10) Quick decision tree
Is the property the family home?
- Yes: Expect heirs’ consent (and court approval if minors) or court authority.
- No: Go to 2.
Has the estate been settled (extrajudicial/judicial) and partitioned?
- Yes: Follow title; if spouse is now sole owner, spouse can sell alone.
- No: Go to 3.
What is being sold?
- Only the surviving spouse’s undivided share: Children’s consent not required.
- The entire property or the decedent’s share: Children/heirs must consent (and court approval if applicable).
11) Sample clauses (for clarity in deeds)

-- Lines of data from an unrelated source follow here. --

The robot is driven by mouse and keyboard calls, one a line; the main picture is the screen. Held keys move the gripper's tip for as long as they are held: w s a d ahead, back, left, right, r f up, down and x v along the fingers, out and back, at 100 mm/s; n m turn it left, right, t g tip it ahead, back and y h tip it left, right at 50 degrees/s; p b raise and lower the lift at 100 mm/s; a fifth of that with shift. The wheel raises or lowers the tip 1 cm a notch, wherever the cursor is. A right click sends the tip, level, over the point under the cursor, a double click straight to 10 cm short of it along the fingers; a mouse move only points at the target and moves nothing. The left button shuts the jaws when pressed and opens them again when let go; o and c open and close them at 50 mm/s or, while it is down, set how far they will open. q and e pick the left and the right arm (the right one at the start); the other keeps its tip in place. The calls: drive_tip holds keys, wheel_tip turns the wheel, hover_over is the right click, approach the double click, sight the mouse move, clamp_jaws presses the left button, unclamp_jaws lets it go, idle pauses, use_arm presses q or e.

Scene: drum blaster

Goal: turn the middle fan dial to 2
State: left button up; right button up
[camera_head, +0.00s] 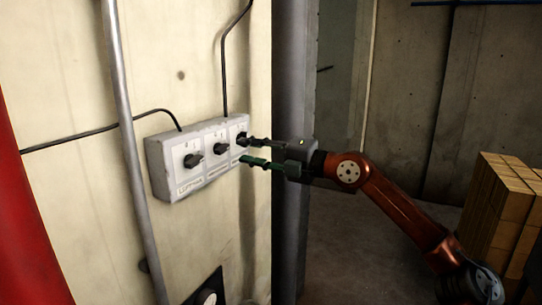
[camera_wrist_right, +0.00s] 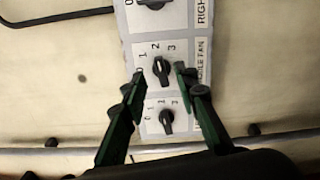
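A grey control box (camera_head: 160,155) on the wall carries three black dials on white plates. The middle fan dial (camera_head: 220,148) also shows in the right wrist view (camera_wrist_right: 161,70), by a label partly hidden that ends in "FAN". Marks 1, 2 and 3 arc around it. Its knob stands roughly upright in that view; its exact setting is hard to read. My right gripper (camera_head: 245,150) is open, and its green-black fingers (camera_wrist_right: 160,74) lie either side of the middle dial, with gaps visible. Whether they touch it cannot be told. My left gripper is not in view.
The left dial (camera_head: 193,160) and right dial (camera_head: 241,139) flank the middle one closely. A grey pipe (camera_head: 130,150) runs up the wall left of the box. A dark post (camera_head: 293,80) stands to its right. Cardboard boxes (camera_head: 500,205) are stacked at far right.

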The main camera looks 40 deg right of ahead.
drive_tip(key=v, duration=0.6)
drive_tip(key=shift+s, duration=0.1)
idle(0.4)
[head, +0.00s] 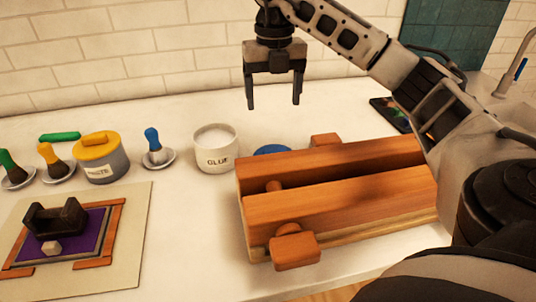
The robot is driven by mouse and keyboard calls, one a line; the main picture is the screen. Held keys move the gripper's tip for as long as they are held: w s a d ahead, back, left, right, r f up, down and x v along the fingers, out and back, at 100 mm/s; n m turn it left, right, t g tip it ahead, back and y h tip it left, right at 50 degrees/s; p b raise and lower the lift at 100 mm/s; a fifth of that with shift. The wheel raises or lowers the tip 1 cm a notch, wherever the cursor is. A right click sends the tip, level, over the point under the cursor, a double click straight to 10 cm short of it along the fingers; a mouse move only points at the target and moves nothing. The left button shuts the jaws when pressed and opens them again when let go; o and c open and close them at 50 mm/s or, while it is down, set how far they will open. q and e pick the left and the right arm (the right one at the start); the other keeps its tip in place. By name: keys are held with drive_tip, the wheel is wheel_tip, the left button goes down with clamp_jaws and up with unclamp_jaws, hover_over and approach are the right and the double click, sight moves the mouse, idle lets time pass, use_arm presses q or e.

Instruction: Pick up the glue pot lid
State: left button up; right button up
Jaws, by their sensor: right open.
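The white glue pot (217,158), marked GLUE, stands open on the counter with pale contents showing. A blue round thing (272,149), which looks like the glue pot lid, lies just right of the pot; its front part is hidden by the wooden press (340,205). My right gripper (273,104) hangs above and behind the blue lid, fingers pointing down, open and empty. My left gripper does not show.
Left of the glue pot are a paste pot (105,165) with a yellow lid and several brushes on saucers. A board (130,235) with a purple panel lies at front left. A dark tablet (390,114) lies behind the press.

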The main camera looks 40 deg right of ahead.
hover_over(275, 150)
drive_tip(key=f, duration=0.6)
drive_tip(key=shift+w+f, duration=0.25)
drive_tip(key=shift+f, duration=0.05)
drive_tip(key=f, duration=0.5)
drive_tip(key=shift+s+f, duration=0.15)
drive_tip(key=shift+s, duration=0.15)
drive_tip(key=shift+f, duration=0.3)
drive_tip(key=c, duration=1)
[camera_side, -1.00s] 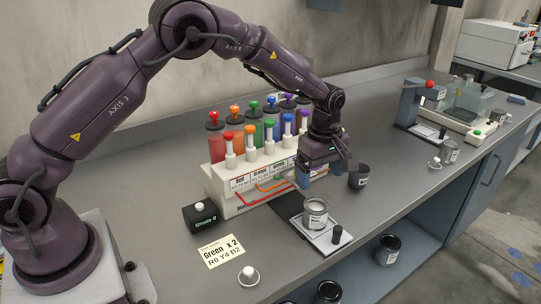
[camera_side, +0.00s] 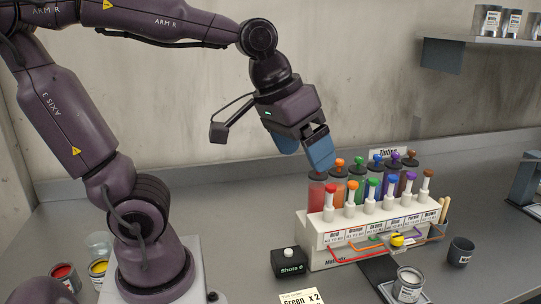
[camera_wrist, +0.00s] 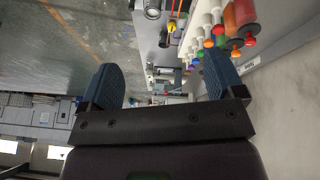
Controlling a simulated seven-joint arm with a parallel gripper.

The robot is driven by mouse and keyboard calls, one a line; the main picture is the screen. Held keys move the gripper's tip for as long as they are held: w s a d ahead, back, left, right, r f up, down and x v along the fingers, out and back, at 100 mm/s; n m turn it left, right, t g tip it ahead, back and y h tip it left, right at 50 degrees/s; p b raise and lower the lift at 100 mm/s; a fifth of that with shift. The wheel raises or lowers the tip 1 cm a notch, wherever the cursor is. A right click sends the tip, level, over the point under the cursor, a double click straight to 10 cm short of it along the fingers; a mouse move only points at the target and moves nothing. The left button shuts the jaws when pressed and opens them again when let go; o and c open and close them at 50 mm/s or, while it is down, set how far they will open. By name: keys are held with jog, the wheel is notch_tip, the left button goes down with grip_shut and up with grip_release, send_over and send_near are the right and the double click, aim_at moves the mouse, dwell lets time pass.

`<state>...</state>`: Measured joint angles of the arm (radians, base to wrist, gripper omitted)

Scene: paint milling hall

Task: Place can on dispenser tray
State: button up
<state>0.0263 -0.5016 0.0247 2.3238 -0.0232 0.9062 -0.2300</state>
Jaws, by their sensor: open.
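An open metal can (camera_side: 408,284) with pale contents and a label stands upright in front of the dispenser (camera_side: 340,240). A dark strip (camera_side: 378,268) runs from the plate toward the dispenser. My gripper (camera_side: 304,158) is open and empty, raised above and behind the dispenser's left end, well away from the can. In the wrist view, its blue fingers (camera_wrist: 163,75) are apart with nothing between them; a round can-like shape (camera_wrist: 152,8) shows at the top edge.
A dark cup (camera_side: 461,251) stands right of the dispenser. Coloured tubes with knobs (camera_side: 365,175) rise close to my gripper. A black "Shots 0" box (camera_side: 289,263) stands left of the dispenser.

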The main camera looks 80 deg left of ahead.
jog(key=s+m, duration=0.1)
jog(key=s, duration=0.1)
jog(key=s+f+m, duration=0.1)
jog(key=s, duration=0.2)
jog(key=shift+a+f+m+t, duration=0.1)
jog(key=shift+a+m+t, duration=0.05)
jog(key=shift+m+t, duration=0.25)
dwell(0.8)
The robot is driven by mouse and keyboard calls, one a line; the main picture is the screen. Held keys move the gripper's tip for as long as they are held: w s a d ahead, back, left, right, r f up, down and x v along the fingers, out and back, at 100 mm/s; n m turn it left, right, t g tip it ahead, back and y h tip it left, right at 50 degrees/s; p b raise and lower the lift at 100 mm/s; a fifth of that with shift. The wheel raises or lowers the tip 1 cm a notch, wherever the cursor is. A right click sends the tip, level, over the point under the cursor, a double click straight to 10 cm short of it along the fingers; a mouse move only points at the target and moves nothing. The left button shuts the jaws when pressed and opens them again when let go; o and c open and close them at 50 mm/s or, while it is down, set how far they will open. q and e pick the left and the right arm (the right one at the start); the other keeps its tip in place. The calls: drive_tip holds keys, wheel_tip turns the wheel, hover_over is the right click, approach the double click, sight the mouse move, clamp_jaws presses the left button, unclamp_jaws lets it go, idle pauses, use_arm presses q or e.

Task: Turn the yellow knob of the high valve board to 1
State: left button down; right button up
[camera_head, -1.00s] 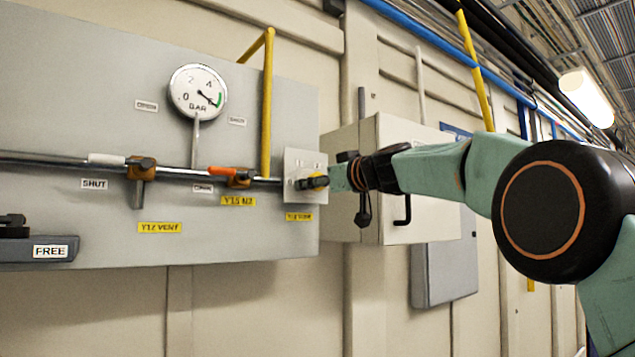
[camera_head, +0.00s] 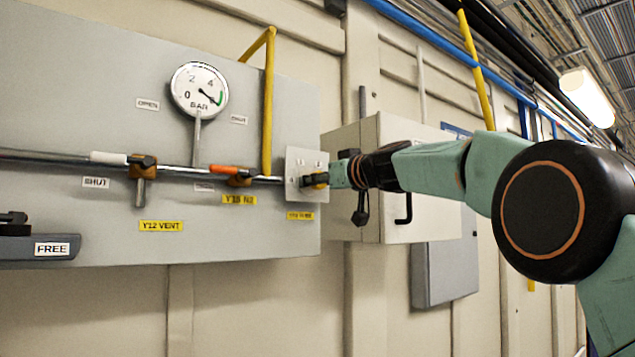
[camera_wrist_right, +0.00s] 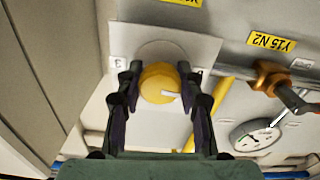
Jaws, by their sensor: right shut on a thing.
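The grey high valve board (camera_head: 90,120) fills the left of the head view. The yellow knob (camera_head: 320,181) sits on a pale square plate (camera_head: 304,160) at the board's right end. In the wrist view the yellow knob (camera_wrist_right: 160,82) is round, with a small white mark on its right side. My right gripper (camera_head: 318,180) is at the knob, its fingers on either side of it. The right gripper (camera_wrist_right: 161,86) is shut on the knob in the wrist view. My left gripper is not in view.
A pressure gauge (camera_head: 199,90) and a pipe with a white-handled valve (camera_head: 110,158) and an orange-handled valve (camera_head: 225,169) are left of the plate. A yellow pipe (camera_head: 267,105) rises close beside it. A pale cabinet (camera_head: 350,215) stands to the right, behind my right arm.

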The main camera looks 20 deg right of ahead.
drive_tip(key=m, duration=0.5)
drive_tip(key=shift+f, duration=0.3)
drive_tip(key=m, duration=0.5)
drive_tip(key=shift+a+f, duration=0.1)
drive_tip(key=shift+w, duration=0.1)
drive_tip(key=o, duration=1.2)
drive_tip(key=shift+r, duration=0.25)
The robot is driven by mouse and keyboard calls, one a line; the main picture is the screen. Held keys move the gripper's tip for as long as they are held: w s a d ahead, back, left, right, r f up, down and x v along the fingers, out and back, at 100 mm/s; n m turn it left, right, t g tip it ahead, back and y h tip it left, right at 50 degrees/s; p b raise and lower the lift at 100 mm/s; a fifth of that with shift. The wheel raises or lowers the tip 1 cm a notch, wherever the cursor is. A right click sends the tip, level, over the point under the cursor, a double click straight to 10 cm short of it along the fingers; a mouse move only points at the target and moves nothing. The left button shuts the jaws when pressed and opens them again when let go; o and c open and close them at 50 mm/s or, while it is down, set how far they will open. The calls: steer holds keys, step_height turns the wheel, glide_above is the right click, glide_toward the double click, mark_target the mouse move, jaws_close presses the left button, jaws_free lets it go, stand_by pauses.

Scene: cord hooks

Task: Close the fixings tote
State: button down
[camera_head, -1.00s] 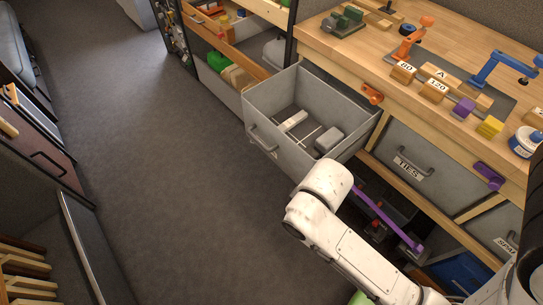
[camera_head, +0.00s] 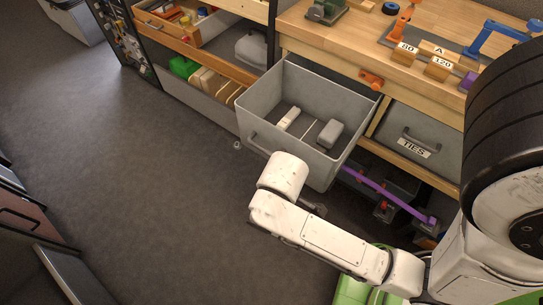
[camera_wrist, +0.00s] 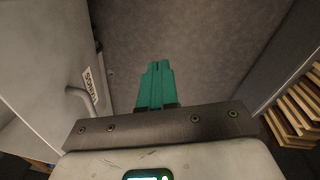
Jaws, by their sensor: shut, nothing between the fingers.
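The fixings tote is a grey open-topped bin (camera_head: 262,110) pulled out from under the workbench in the head view. It holds a white block and a grey block, and its handle (camera_head: 262,146) is on the front. In the wrist view the tote's grey front (camera_wrist: 50,70) stands at the left, with a partly readable label and a bar handle (camera_wrist: 80,98). My gripper (camera_wrist: 157,64) has teal fingers pressed together, empty, to the right of that handle and apart from it. In the head view my white arm reaches below the tote's front and the fingers are hidden.
A closed grey TIES tote (camera_head: 420,138) sits to the right under the bench (camera_head: 330,47). A purple bar (camera_head: 388,192) runs low beneath. The floor (camera_head: 130,160) at the left is clear.

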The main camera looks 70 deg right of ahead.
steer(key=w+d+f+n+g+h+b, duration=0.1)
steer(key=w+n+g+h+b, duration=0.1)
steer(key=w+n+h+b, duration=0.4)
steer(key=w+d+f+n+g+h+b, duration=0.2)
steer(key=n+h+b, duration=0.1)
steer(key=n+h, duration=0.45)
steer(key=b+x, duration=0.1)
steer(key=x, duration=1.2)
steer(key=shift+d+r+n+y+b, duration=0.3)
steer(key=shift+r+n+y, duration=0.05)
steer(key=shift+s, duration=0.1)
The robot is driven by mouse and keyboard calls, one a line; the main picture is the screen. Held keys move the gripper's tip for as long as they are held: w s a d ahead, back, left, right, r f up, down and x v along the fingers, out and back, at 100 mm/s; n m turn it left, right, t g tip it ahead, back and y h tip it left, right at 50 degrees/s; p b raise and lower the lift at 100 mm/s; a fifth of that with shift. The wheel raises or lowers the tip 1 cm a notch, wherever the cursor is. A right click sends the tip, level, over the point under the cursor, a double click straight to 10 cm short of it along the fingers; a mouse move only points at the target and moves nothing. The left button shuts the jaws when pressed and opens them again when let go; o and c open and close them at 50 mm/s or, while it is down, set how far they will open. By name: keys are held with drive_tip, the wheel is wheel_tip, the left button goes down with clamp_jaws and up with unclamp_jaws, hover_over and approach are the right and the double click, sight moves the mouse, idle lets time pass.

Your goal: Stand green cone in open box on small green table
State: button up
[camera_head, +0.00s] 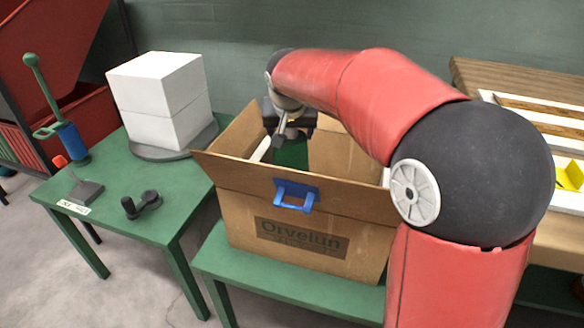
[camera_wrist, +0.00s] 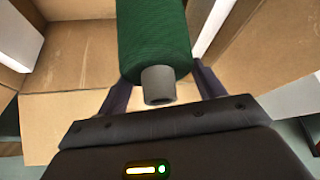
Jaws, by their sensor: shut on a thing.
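The green cone (camera_wrist: 155,40) is wound in green thread, and a grey tube end sticks out of it toward the wrist camera. My gripper (camera_wrist: 155,85) is shut on the cone, with one dark finger on each side. The open cardboard box (camera_head: 236,205) stands on the small green table (camera_head: 262,281). In the head view my gripper (camera_head: 287,140) is at the box's opening, and part of the green cone (camera_head: 290,153) shows below it inside the box. The cone's lower end and the box floor under it are hidden, so I cannot tell whether they touch.
A second green table (camera_head: 160,207) at left holds white blocks (camera_head: 162,98) on a grey disc, a blue-and-green hand tool (camera_head: 68,138) and small dark tools. A wooden surface with white-framed trays (camera_head: 540,118) is at right. Box flaps stand open around my gripper.

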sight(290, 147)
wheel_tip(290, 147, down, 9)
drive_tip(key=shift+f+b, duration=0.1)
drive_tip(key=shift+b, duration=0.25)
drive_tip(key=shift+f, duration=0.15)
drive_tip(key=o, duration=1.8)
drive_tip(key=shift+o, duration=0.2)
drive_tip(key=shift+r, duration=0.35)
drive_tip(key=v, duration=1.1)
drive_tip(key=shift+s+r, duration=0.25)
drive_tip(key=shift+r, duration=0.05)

Clause for sale of undivided share only
“Vendor, as surviving spouse of the late ________, hereby sells, transfers, and conveys to Vendee only Vendor’s undivided interest in the property described herein, presently held in co-ownership with the heirs of the decedent, without prejudice to the rights of said co-owners and to the final liquidation and partition of the estate.”
Disclosure on co-ownership
“The parties acknowledge that the property remains under co-ownership pending liquidation and partition, and that this sale does not convey or prejudice the shares of the other co-owners.”
12) Key takeaways
- No consent needed from the children if the surviving spouse sells only his/her undivided share.
- Consent (or court approval) required to sell the entire property or the decedent’s share, and in transactions affecting the family home or minors’ shares.
- Proper estate settlement, tax compliance, and careful drafting are essential to avoid defects and future disputes.
This article provides general information on Philippine law. For specific transactions—especially where the property is the family home, the heirs include minors, there are debts, or an estate case is pending—obtain tailored legal advice and ensure full compliance with procedural and tax requirements.